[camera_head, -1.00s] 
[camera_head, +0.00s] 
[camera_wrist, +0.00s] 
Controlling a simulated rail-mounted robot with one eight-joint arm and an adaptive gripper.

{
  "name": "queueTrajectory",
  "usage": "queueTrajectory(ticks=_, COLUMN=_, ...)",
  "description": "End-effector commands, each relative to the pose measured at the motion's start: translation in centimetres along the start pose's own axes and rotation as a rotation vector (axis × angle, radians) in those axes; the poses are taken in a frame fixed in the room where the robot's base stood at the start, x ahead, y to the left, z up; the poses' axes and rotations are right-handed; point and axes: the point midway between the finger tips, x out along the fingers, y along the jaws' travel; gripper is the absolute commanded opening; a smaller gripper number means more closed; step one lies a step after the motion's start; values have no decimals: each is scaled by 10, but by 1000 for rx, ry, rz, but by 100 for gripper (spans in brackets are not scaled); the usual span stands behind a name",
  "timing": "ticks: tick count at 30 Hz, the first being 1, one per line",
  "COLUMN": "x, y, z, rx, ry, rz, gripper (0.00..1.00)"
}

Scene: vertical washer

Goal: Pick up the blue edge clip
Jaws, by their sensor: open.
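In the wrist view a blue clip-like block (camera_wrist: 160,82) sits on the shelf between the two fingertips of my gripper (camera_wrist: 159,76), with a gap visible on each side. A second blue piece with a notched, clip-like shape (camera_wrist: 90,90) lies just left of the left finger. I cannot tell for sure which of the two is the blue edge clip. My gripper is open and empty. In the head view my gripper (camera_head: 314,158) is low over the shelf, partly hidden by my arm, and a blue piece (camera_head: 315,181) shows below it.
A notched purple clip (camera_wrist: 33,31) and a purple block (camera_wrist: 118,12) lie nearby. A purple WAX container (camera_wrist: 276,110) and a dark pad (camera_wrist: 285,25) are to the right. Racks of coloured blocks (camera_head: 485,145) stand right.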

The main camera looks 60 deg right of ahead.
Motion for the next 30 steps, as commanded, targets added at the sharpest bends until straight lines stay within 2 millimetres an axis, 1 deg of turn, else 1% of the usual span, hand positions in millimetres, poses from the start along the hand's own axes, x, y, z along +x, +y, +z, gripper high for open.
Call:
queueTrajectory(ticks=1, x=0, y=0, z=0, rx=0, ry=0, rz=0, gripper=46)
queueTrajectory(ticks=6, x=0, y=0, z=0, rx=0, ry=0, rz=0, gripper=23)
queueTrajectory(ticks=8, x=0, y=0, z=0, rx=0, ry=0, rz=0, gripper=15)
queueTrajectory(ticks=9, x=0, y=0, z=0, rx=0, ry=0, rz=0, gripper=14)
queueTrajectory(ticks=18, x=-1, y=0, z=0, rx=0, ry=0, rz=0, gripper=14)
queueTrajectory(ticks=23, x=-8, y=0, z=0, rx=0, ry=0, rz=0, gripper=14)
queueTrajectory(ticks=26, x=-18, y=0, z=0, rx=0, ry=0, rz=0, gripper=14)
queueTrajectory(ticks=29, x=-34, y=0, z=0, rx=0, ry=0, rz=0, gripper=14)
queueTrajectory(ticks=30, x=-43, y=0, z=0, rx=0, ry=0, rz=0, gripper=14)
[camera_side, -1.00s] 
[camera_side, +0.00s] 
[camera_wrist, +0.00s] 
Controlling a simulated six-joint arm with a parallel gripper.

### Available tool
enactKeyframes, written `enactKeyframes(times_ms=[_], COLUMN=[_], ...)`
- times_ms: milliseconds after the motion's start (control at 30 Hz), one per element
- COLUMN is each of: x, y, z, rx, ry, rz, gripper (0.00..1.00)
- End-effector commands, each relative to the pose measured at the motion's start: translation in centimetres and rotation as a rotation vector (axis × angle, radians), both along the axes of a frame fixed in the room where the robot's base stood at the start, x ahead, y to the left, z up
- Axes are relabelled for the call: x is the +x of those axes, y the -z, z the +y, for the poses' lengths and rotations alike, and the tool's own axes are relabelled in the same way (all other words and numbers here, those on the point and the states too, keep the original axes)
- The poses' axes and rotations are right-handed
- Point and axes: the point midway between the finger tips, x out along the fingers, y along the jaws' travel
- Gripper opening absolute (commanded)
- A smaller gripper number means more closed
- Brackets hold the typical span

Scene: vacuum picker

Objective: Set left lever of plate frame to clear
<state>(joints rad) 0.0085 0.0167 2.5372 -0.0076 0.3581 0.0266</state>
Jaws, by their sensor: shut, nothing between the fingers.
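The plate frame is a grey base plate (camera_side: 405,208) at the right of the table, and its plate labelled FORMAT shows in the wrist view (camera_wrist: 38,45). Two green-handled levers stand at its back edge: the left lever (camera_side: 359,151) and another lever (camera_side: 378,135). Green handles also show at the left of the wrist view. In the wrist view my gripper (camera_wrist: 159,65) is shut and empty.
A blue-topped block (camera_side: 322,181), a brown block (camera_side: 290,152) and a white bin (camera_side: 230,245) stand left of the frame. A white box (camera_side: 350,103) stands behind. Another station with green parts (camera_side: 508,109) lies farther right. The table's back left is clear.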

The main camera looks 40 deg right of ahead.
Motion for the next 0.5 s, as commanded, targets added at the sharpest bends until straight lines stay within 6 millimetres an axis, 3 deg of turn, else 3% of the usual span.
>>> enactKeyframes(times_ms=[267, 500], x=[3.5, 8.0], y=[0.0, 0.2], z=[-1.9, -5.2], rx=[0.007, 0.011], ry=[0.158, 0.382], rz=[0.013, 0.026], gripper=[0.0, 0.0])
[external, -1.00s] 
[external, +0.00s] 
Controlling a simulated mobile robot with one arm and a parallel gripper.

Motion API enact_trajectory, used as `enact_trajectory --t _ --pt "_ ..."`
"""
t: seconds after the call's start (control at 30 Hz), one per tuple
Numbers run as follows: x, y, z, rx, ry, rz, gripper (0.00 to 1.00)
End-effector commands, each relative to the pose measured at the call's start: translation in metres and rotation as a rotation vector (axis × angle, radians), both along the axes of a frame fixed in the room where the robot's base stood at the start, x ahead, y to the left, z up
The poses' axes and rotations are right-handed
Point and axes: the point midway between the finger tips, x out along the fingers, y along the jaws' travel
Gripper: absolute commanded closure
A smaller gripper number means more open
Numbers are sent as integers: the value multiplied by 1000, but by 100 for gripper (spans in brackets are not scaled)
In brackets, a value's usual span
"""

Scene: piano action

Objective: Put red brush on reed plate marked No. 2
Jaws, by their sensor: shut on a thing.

^^^^

DO THIS:
Transcribe the material above word for word.

EXERCISE RESULT:
[camera_head, -1.00s] 
[camera_head, +0.00s] 
[camera_wrist, +0.00s] 
Controlling a simulated rail-mounted robot with one eight-joint arm and an adaptive gripper.

{
  "name": "queueTrajectory",
  "usage": "queueTrajectory(ticks=_, COLUMN=_, ...)",
  "description": "End-effector commands, each relative to the pose measured at the motion's start: translation in centimetres along the start pose's own axes and rotation as a rotation vector (axis × angle, radians) in those axes; the poses are taken in a frame fixed in the room where the robot's base stood at the start, x ahead, y to the left, z up; the poses' axes and rotations are right-handed; point and axes: the point midway between the finger tips, x out along the fingers, y along the jaws' travel; gripper is the absolute commanded opening; a smaller gripper number means more closed; step one lies a step after the motion's start; values have no decimals: each is scaled by 10, but by 1000 for rx, ry, rz, but by 100 for gripper (spans in brackets are not scaled); the usual span stands behind a name",
  "timing": "ticks: tick count at 30 Hz, the first being 1, one per line",
  "COLUMN": "x, y, z, rx, ry, rz, gripper (0.00..1.00)"
}

Scene: vertical washer

Goal: Pick up the blue edge clip
Jaws, by their sensor: open.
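In the wrist view a blue clip-like block (camera_wrist: 160,82) sits on the shelf between the two fingertips of my gripper (camera_wrist: 159,76), with a gap visible on each side. A second blue piece with a notched, clip-like shape (camera_wrist: 90,90) lies just left of the left finger. I cannot tell for sure which of the two is the blue edge clip. My gripper is open and empty. In the head view my gripper (camera_head: 314,158) is low over the shelf, partly hidden by my arm, and a blue piece (camera_head: 315,181) shows below it.
A notched purple clip (camera_wrist: 33,31) and a purple block (camera_wrist: 118,12) lie nearby. A purple WAX container (camera_wrist: 276,110) and a dark pad (camera_wrist: 285,25) are to the right. Racks of coloured blocks (camera_head: 485,145) stand right.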

The main camera looks 60 deg right of ahead.
Motion for the next 30 steps, as commanded, targets added at the sharpest bends until straight lines stay within 2 millimetres an axis, 1 deg of turn, else 1% of the usual span, hand positions in millimetres, poses from the start along the hand's own axes, x, y, z along +x, +y, +z, gripper high for open.
Call:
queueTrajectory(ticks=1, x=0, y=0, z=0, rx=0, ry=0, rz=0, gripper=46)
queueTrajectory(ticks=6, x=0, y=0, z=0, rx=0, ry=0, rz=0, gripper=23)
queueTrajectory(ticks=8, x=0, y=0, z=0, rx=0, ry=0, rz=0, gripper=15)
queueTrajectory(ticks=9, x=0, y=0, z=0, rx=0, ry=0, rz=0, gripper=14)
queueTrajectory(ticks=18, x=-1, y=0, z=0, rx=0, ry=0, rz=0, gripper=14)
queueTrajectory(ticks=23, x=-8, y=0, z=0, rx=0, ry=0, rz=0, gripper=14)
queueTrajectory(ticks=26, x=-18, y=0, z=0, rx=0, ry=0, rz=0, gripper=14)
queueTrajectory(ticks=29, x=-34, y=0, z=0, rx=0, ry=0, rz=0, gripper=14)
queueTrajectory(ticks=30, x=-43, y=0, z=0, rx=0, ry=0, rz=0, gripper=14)
[camera_side, -1.00s] 
[camera_side, +0.00s] 
[camera_wrist, +0.00s] 
Controlling a simulated six-joint arm with a parallel gripper.

### Available tool
enactKeyframes, written `enactKeyframes(times_ms=[_], COLUMN=[_], ...)`
- times_ms: milliseconds after the motion's start (control at 30 Hz), one per element
- COLUMN is each of: x, y, z, rx, ry, rz, gripper (0.00..1.00)
- End-effector commands, each relative to the pose measured at the motion's start: translation in centimetres and rotation as a rotation vector (axis × angle, radians), both along the axes of a frame fixed in the room where the robot's base stood at the start, x ahead, y to the left, z up
- Axes are relabelled for the call: x is the +x of those axes, y the -z, z the +y, for the poses' lengths and rotations alike, and the tool's own axes are relabelled in the same way (all other words and numbers here, those on the point and the states too, keep the original axes)
- The poses' axes and rotations are right-handed
- Point and axes: the point midway between the finger tips, x out along the fingers, y along the jaws' travel
- Gripper opening absolute (commanded)
- A smaller gripper number means more closed
- Brackets hold the typical span

Scene: vacuum picker

Objective: Set left lever of plate frame to clear
<state>(joints rad) 0.0085 0.0167 2.5372 -0.0076 0.3581 0.0266</state>
Jaws, by their sensor: shut, nothing between the fingers.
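The plate frame is a grey base plate (camera_side: 405,208) at the right of the table, and its plate labelled FORMAT shows in the wrist view (camera_wrist: 38,45). Two green-handled levers stand at its back edge: the left lever (camera_side: 359,151) and another lever (camera_side: 378,135). Green handles also show at the left of the wrist view. In the wrist view my gripper (camera_wrist: 159,65) is shut and empty.
A blue-topped block (camera_side: 322,181), a brown block (camera_side: 290,152) and a white bin (camera_side: 230,245) stand left of the frame. A white box (camera_side: 350,103) stands behind. Another station with green parts (camera_side: 508,109) lies farther right. The table's back left is clear.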

The main camera looks 40 deg right of ahead.
Motion for the next 0.5 s, as commanded, targets added at the sharpest bends until straight lines stay within 6 millimetres an axis, 3 deg of turn, else 3% of the usual span.
>>> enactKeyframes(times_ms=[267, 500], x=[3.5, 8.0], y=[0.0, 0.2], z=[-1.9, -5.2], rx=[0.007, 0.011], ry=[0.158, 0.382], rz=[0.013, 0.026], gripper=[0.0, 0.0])
[external, -1.00s] 
[external, +0.00s] 
Controlling a simulated mobile robot with one arm and a parallel gripper.

Motion API enact_trajectory, used as `enact_trajectory --t _ --pt "_ ..."`
"""
t: seconds after the call's start (control at 30 Hz), one per tuple
Numbers run as follows: x, y, z, rx, ry, rz, gripper (0.00 to 1.00)
End-effector commands, each relative to the pose measured at the call's start: translation in metres and rotation as a rotation vector (axis × angle, radians), both along the axes of a frame fixed in the room where the robot's base stood at the start, x ahead, y to the left, z up
The poses' axes and rotations are right-handed
Point and axes: the point midway between the finger tips, x out along the fingers, y along the jaws' travel
Gripper: absolute commanded closure
A smaller gripper number means more open
Numbers are sent as integers: the value multiplied by 1000, but by 100 for gripper (spans in brackets are not scaled)
In brackets, a value's usual span
"""

Scene: piano action

Objective: Put red brush on reed plate marked No. 2
Jaws, by their sensor: shut on a thing.

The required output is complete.